There was an Agile Coach Camp two years ago in Indianapolis — I could have been making crucial career-changing connections, then sleeping in my own bed! — but we were out of the country that weekend. It was, unquestionably, a missed opportunity; perhaps what happened was the only thing that could have. Things worked out anyhow. Pillar gave me the work, and I’ve been trying to make the most of it ever since.
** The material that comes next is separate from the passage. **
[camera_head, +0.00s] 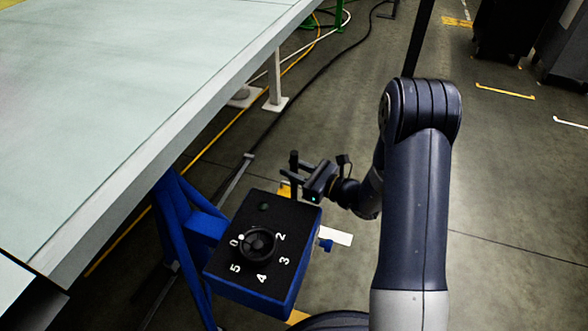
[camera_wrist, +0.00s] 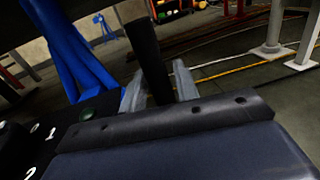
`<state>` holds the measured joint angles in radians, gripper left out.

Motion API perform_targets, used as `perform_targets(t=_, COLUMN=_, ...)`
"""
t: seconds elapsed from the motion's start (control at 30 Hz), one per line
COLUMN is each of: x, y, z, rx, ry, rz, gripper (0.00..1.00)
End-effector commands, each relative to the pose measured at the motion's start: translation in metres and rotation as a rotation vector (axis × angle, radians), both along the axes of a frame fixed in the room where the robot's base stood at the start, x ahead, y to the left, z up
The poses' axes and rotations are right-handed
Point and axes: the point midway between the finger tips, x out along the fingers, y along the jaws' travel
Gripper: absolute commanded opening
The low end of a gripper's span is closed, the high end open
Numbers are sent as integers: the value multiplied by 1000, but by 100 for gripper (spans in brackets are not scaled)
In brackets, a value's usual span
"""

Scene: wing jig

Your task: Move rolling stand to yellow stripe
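The rolling stand is a blue frame carrying a black-topped box (camera_head: 272,221) with a numbered dial (camera_head: 258,243), beside the pale wing panel. A dark upright handle (camera_head: 294,168) rises by the box's far edge; it also shows in the wrist view (camera_wrist: 150,60). My gripper (camera_head: 296,180) is at this handle. In the wrist view its two grey fingers (camera_wrist: 160,90) sit close against both sides of the handle. Yellow floor marking (camera_head: 285,190) shows just beyond the box, and more yellow (camera_head: 297,317) shows at its near edge. The box hides the floor between them.
The wing panel (camera_head: 130,95) fills the left, its edge close to the stand. Cables (camera_head: 325,62) cross the floor behind. Another yellow mark (camera_head: 505,91) lies far right, near dark bins (camera_head: 512,30). Floor on the right is open.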

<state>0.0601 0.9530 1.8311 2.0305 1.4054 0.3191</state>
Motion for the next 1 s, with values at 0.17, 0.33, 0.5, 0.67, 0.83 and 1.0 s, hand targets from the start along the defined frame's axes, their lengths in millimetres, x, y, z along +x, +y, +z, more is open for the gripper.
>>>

I’m mildly amused at the timing of my first Agile Coach Camp. Before I started down the coaching path, I imagined that sustaining it — and myself — would mean I’d need to alternate between “doing it” and “helping others do it”, like it says right there in the Manifesto. So far, I’m not wrong. At my request, I’ve just swung my professional pendulum most of the way back to “doing it”, recharging my coaching energy and developer cred on a team of fellow consulting-minded XP developers. We’re embedded at a client, working to influence the outcome of a change-the-world project that’s in the news. (Interested? Hit me up.)

Maybe this mental context switch is why, when only a handful of Campy Coaches self-identified as “technical”, I was primed to figure out how I might be able to share with the rest of them a tiny experience of software development work. En route to St. Louis, I’d already been revisiting this old thought:

People who haven’t done it have no way of knowing the extent to which programming consists of making decisions. (It’s a very large extent.)
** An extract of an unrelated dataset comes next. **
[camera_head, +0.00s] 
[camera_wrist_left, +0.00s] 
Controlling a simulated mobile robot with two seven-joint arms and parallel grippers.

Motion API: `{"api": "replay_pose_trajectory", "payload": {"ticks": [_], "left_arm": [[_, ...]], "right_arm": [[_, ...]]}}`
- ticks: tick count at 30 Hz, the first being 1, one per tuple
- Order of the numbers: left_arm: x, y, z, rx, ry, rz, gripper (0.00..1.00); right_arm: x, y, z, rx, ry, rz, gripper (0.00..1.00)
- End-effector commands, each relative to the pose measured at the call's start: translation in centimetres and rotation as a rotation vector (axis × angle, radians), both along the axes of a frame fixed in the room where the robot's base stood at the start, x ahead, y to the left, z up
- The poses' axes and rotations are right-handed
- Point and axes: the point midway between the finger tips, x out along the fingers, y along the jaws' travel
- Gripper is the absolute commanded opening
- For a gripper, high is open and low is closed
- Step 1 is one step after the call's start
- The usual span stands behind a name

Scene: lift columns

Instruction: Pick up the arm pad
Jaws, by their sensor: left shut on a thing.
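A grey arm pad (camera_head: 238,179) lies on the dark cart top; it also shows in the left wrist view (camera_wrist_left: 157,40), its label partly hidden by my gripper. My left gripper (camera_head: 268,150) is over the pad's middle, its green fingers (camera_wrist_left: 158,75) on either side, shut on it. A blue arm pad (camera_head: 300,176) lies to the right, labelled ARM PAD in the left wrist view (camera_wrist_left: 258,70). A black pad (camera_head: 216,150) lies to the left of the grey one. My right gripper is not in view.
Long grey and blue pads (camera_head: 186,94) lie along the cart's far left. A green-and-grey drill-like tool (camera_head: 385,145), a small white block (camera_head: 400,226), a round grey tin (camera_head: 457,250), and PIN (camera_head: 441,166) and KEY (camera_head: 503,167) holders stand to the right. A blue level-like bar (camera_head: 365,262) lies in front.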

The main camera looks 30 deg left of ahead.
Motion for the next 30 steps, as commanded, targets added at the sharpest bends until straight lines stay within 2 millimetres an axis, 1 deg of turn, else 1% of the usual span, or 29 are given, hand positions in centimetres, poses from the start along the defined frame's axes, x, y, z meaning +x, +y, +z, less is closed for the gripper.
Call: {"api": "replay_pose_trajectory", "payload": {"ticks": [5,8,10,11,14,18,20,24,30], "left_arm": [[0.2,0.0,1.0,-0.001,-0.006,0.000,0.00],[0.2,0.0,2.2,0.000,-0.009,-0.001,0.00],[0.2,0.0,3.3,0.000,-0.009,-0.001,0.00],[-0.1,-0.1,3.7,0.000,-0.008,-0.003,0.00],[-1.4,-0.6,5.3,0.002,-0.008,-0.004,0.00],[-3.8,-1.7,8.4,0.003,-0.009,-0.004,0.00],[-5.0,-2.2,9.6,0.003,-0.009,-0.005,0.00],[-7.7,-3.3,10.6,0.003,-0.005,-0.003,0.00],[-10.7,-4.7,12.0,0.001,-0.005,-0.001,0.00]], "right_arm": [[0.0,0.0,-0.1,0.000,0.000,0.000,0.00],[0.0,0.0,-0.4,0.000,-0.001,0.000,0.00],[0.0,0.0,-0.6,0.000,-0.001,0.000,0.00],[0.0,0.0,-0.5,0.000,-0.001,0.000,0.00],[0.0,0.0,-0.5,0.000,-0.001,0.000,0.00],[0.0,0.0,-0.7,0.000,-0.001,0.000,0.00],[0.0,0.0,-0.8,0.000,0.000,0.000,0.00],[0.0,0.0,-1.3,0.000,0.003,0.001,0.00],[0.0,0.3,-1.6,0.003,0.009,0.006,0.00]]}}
The first time I wrote these words down was when I resigned from Morgan Stanley. Three years ago, despairing at how few around me shared my values, I discovered the Software Craftsmanship community. (If they sound like your people too, Global Day of Code Retreat is this Saturday, and I highly recommend participating.) I’ve had cause lately to reflect on how much my life has improved, including how my role in the community has changed; if I hadn’t, spending a long weekend with Agile friends in the venue’s main meeting room surely would have started the gears turning.

the Morgan Stanley room

I came up with a few ways to offer folks an introduction to important stuff that might normally make them uncomfortable:

  1. Mob Programming ESPECIALLY for Non-Programmers, during which we used Vim to write C and almost got one FizzBuzz test to pass
  2. Test-Driven Development and Pairing for Non-Techies with Mark Balbes, during which we “test-drove” and “refactored” a bit of prose (Zach Bonaker’s writeup)
  3. ”Show Me The Tech”, in which anyone interested to try/see/discuss any technical practice could pull me aside anytime for 15 minutes

The feedback I received suggested that this is a direction I might want to keep going:

Closing circle at #ACCUS. My key learning: I can do a lot to help non-developers better understand the work, and it’s needed and wanted.

Thank you to Jason Tice for giving us this Open Space, and to everyone who joined me in finding meaningful ways to fill it.